My son is 1-month-old today. I'm usually wearing maternity jeans, sweat pants, or exercise pants. Ya know, anything with a stretchy waistband and a little more room in the tushy and thighs.
I've lost about 32 pounds since he was born, almost 8 pounds of that being the healthy baby boy that I gave birth to. I still have 8 pounds to go to get to my pre-pregnancy weight, 12 to go to get to the weight I was before I had kids.
I started using My Fitness Pal to track my exercise and calories. It was encouraging, at first. Then, I'd over eat or under exercise. One meal at Pizza Hut was over 1,000 calories!!
I've really been berating myself on my weight. After all, after I had my daughter, I was back down to my pre-pregnancy size by the time she was 4 weeks old.
Oh, how quickly we do forget!
Actually, I wasn't. I started thinking about how differently the weight is coming off this time. I'm still a Fatty McFatfat. In reality, the weight loss hasn't been that different.
After my daughter was born, I went to Sears and got a pair of jeans in the next size up. I wore them until they wore out. I'd continued to lose weight until I was back in my normal area. I could take those pants off without unbuttoning or unzipping them.

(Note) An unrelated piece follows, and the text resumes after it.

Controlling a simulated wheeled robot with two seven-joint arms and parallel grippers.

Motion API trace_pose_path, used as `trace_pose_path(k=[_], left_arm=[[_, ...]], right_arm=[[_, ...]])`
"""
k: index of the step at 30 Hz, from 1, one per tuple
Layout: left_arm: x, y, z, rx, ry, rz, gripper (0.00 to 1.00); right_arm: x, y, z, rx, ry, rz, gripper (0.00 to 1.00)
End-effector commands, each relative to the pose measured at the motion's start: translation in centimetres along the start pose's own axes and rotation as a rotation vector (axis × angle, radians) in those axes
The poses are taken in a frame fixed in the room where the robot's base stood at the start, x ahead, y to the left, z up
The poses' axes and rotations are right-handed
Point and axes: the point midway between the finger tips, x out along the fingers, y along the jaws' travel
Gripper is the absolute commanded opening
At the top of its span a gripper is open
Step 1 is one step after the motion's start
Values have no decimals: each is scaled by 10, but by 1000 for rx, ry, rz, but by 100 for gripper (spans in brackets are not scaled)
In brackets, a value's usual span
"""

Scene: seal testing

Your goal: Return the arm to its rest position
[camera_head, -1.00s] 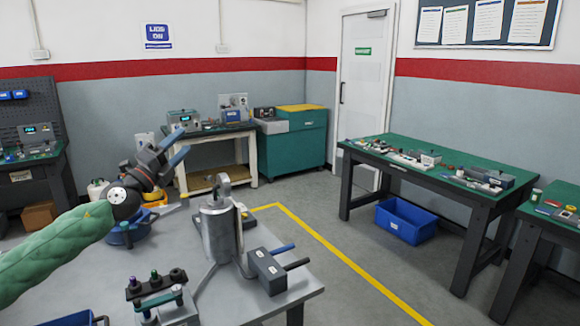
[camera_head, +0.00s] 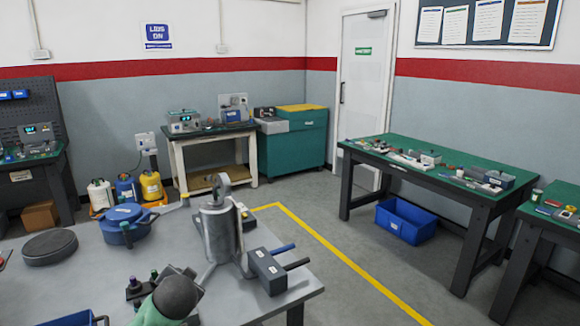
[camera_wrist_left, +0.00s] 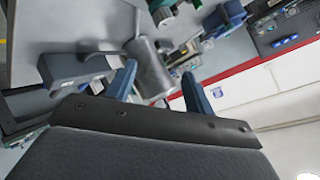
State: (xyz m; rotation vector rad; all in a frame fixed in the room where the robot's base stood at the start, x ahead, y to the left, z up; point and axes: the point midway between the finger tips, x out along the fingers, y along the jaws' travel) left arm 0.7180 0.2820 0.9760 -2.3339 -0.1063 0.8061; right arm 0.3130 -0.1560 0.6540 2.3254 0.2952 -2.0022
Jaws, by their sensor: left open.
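My left arm shows in the head view as a green sleeve (camera_head: 155,315) ending in a dark rounded wrist (camera_head: 178,296) at the bottom edge, over the near part of the grey table. Its fingers cannot be made out there. In the left wrist view my left gripper (camera_wrist_left: 160,70) has its two blue fingers spread apart, with nothing held between them. A metal cylinder (camera_wrist_left: 148,72) shows beyond the fingers, apart from them as far as I can tell. My right gripper is not in view.
On the grey table (camera_head: 90,275) stand the metal cylinder (camera_head: 220,235), a grey block with dark and blue handles (camera_head: 268,272), a blue round pot (camera_head: 127,224) and a dark round disc (camera_head: 50,247). A blue tray (camera_head: 75,319) sits at the lower left. The table's left middle is clear.

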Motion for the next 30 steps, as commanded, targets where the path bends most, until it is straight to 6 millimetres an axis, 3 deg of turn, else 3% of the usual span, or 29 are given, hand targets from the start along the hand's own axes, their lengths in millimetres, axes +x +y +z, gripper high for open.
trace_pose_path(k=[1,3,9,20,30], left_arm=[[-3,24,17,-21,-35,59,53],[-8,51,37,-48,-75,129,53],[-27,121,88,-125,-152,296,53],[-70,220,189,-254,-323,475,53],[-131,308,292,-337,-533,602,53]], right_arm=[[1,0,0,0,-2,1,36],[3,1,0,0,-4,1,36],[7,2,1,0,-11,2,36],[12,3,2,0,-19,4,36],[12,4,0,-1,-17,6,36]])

I'm my own worst enemy on this process. I'm focusing too much on the number, both on the scale and on the calendar. The scale tells me I'm fat because it's not the same number it was back when I got pregnant. The calendar tells me that I'm running out of time on losing the weight.
It took about 33 weeks to put the weight on, I should stop being so hard on myself. The weight is coming off at a healthy pace. It's really all about perspective.